Note each line that includes the word "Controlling". Copy those lines.

_ _ _ _ _ _ _

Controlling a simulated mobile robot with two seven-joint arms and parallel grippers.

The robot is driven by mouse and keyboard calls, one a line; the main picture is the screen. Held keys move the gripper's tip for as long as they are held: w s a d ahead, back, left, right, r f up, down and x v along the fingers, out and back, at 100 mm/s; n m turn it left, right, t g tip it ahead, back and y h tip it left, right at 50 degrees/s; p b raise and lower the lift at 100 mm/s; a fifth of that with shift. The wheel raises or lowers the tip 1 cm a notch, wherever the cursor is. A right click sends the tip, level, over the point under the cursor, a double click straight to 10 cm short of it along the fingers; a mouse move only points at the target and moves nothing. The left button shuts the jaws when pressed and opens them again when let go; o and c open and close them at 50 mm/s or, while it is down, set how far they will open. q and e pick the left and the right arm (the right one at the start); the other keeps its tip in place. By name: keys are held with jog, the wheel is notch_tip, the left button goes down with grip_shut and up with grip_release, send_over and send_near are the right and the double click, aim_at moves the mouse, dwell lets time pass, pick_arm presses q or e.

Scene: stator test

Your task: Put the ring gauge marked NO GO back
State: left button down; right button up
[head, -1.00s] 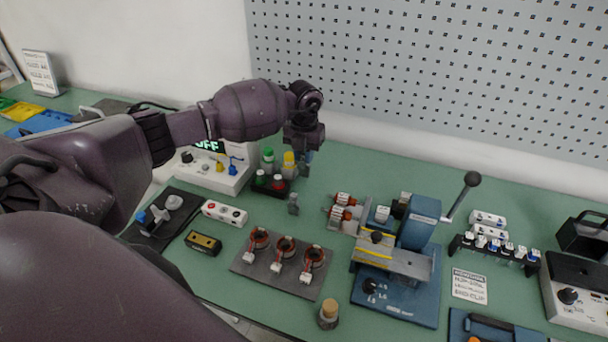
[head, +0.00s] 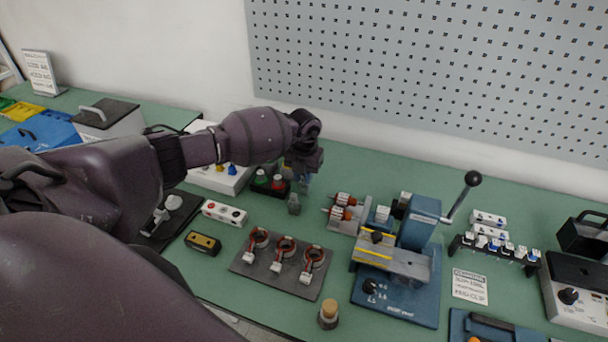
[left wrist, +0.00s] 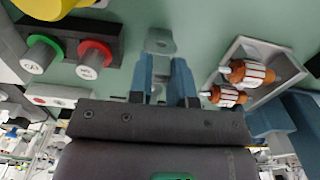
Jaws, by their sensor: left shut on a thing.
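My left gripper (head: 303,178) is above the bench, just behind a small grey upright piece (head: 294,203). In the left wrist view its blue fingers (left wrist: 161,62) are shut on a small grey piece, mostly hidden between them; I can read no marking on it. The grey upright piece also shows beyond the fingertips (left wrist: 160,40). A black rack (head: 270,190) to the left holds a green-collared gauge (head: 261,177) and a red-collared gauge (head: 278,181). The wrist view shows their white labels, GO on the green one (left wrist: 38,55) and apparently NO GO on the red one (left wrist: 92,60).
A tray with two copper-wound armatures (head: 344,206) stands right of the gripper, beside a blue press (head: 415,235). A dark plate with several red rings (head: 285,262) lies in front. A white box (head: 215,172) stands left. Green bench is clear around the grey upright piece.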

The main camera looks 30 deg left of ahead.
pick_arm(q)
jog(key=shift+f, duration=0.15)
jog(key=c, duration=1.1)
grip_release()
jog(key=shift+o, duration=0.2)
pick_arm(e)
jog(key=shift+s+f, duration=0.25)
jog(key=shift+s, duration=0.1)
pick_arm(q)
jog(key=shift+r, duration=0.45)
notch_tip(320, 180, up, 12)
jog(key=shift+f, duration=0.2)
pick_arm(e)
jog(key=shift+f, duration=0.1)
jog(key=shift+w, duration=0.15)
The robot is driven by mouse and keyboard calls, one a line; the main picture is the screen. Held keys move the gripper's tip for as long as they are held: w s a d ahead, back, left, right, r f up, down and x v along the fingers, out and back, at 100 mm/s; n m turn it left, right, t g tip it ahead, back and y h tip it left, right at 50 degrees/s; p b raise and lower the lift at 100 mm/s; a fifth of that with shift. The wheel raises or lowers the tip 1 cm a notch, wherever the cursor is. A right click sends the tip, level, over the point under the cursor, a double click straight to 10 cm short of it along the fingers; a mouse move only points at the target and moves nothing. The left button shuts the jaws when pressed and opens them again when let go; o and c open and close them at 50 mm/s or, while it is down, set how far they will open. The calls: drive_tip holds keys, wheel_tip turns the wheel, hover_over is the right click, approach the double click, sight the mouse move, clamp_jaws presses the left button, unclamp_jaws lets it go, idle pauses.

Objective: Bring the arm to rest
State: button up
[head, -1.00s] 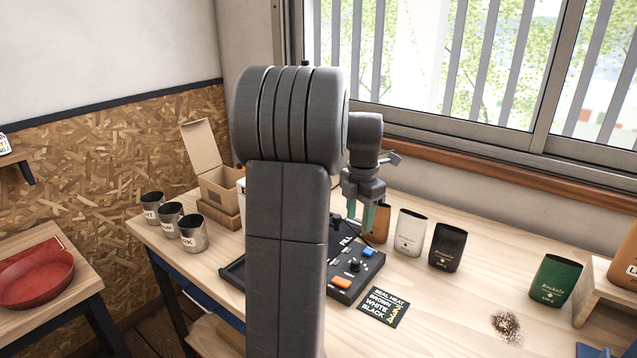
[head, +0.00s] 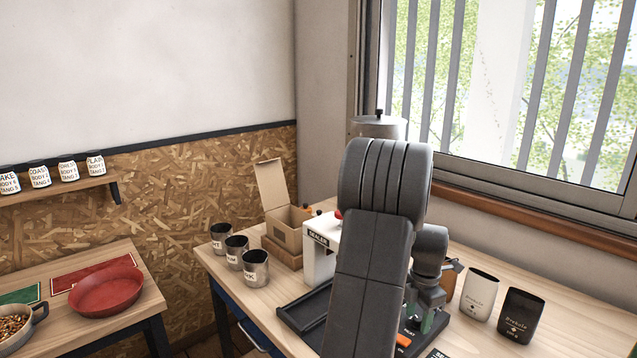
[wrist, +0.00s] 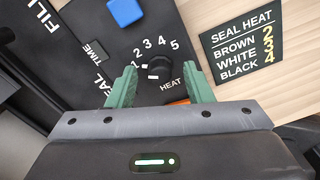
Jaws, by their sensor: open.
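My gripper (head: 424,314) hangs fingers-down over the black control panel on the workbench, seen partly behind my own arm in the head view. In the wrist view my gripper (wrist: 162,82) is open, its two green fingers apart with nothing held. The black heat knob (wrist: 160,66) shows between and beyond the fingertips, with numbers 1 to 5 around it. I cannot tell how close the fingers are to the panel (wrist: 95,100). The arm's large upper joint and long link cover much of the bench.
A white sealer (head: 318,252), an open cardboard box (head: 285,228) and three metal cups (head: 256,268) stand left of my arm. A white bag (head: 480,296) and a black bag (head: 520,316) stand close to its right. A red pan (head: 106,290) sits on the left table.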

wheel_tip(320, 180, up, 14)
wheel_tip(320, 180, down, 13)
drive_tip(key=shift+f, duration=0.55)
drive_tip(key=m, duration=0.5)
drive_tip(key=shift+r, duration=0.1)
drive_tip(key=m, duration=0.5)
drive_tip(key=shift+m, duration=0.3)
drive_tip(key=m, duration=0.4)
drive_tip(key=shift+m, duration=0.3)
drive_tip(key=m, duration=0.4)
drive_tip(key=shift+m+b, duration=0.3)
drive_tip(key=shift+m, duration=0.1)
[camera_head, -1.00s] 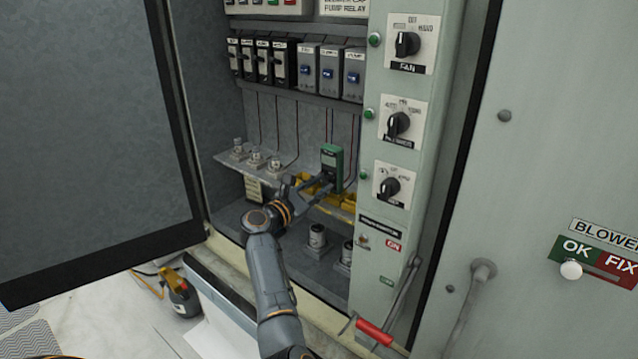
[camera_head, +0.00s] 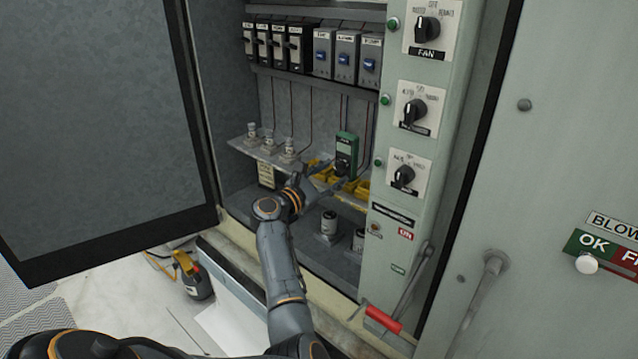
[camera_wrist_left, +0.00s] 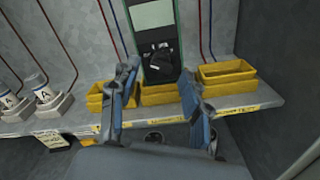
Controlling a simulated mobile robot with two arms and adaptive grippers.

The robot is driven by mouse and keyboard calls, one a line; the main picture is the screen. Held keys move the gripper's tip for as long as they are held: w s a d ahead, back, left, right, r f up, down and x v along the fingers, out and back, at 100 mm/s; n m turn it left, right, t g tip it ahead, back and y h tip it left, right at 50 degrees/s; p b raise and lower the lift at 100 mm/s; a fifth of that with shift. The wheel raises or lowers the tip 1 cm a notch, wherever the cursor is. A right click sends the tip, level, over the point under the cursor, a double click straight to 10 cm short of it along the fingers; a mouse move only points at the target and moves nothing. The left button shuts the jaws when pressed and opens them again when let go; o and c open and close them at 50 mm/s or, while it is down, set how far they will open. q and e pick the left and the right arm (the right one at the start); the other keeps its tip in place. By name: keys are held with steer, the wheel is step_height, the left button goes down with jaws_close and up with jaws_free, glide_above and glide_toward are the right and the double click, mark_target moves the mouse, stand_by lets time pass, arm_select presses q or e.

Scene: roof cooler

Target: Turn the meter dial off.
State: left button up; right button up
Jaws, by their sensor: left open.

_ _ _ _ _ _ _

- [Solved problem]:
Controlling a simulated mobile robot with two seven-joint arms and parallel grippers.
Controlling a simulated mobile robot with two arms and adaptive grippers.

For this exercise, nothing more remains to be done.